Review by: Jackie Cooper, Book Critic, The Huffington Post - October 14, 2014
I am late to the party celebrating Raymond L Atkins as a talented author, but at least I have arrived. I became aware of this author when his first book The Front Porch Prophet was published but I didn't sample his work until his third book Camp Redemption came out. That book impressed me with the author's way with words but his humor and plot structure eluded me. Therefore I picked up his latest Sweetwater Blues with trepidation.
This new novel once again impressed with the undeniably beautiful descriptions of people and their settings. Atkins writes with watercolor words and fills his book with pictures that create a total world for the reader. Once again the plot was slow to grab me but by the third chapter I was caught up in its rhythm and flow. When I begin to see the book as a series of incidents and not a linear plot driven piece I was able to relax and feel its power.
The main character is Palmer Cray, a young man who has a good heart and good intentions but he has made some mistakes in his life. He is paying for them with a ten year sentence in Sweetwater Prison. One of his worst mistakes involved drinking and driving and this resulted in the death of his best friend Rodney Earwood. His death haunts Palmer and leads to his quest for redemption.
What this redemption can be is a quandary for Palmer. He tries to analyze it all but ultimately finds that his heart knows more than his head. His natural instincts lead him to acts of ineffable grace. Reading about them the reader is mesmerized by their power, and humbled by their honesty and beauty. It has been a while since we have had a hero with the strength of character possessed by Palmer Cray.
Atkins writes about the ordinary man and lifts him up by his ethics and morality. He does not create idyllic characters but rather gives us the ordinary presented in extraordinary ways. It is impressive to behold and makes the reader feel better about humanity overall.
Atkins previous novel was called Camp Redemption, and this book could have been titled Redemption. He seems to have a theme going here. Hopefully he will expand on it even more in the books that follow. He is one of those rare authors who can glorify the good without being saccharine.
The party for Atkins' talent continues.
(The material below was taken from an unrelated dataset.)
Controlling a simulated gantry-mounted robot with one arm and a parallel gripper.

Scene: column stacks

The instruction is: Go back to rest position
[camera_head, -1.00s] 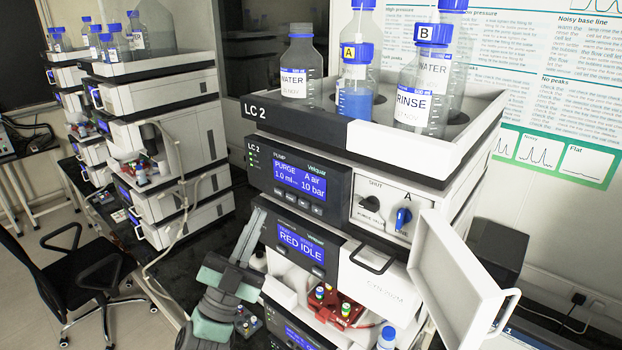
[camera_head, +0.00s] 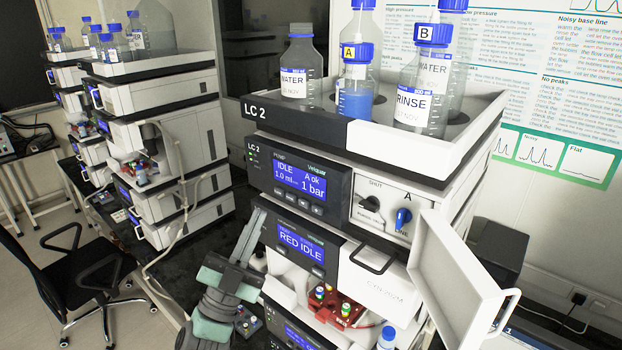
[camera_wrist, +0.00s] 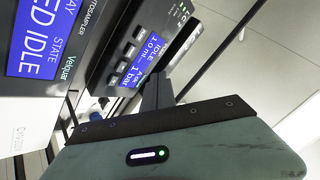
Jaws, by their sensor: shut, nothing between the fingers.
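My gripper (camera_head: 250,238) is shut and empty, pointing up beside the left front edge of the LC 2 stack (camera_head: 300,130). Its green-grey body shows low in the head view, left of the autosampler panel. In the wrist view the shut fingers (camera_wrist: 158,90) stick out past the dark bracket, close to the pump panel (camera_wrist: 140,60). I cannot tell whether they touch it. The pump display (camera_head: 299,180) reads IDLE, A ok, 1 bar.
An open white door (camera_head: 455,285) sticks out at the stack's right. A red vial tray (camera_head: 335,308) sits in the open bay. Bottles, including the RINSE bottle (camera_head: 420,90), stand on top. A chair (camera_head: 85,270) is at left. Dark bench lies between the stacks.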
Come join me at the table.
Review by: Lynn Cullen, national best-selling author of Mrs. Poe - August 15, 2014
Told with the sureness and wit of a modern-day Mark Twain, Sweetwater Blues stakes its place among American classics. Thank you, Raymond Atkins, for taking me on a coming-of-age journey every bit as hilarious, honest, bittersweet, and wise as that of Huck Finn on his raft—and from a prison cell, no less.
Review by: Ann Hite, author of award-winning Ghost on Black Mountain - August 15, 2014
Sweetwater Blues is a compassionate novel that asks the reader to go beyond the headlines on the nightly news to the human story. Atkins created a brilliant character in Palmer Cray, who insists the reader suspend his or her judgment and listen to what he has to say.
Review by: Karen Zacharias, author of award-winning Mother of Rain - August 15, 2014
Like an Otis Redding tune, Sweetwater Blues will seduce the willing. Raymond Atkins is one of Georgia's natural wonders—a crack-wise writer, who invokes laughter and invites imagination. Sweetwater Blues isa frolicking good read, sure to be a hit among convict book clubs nationwide.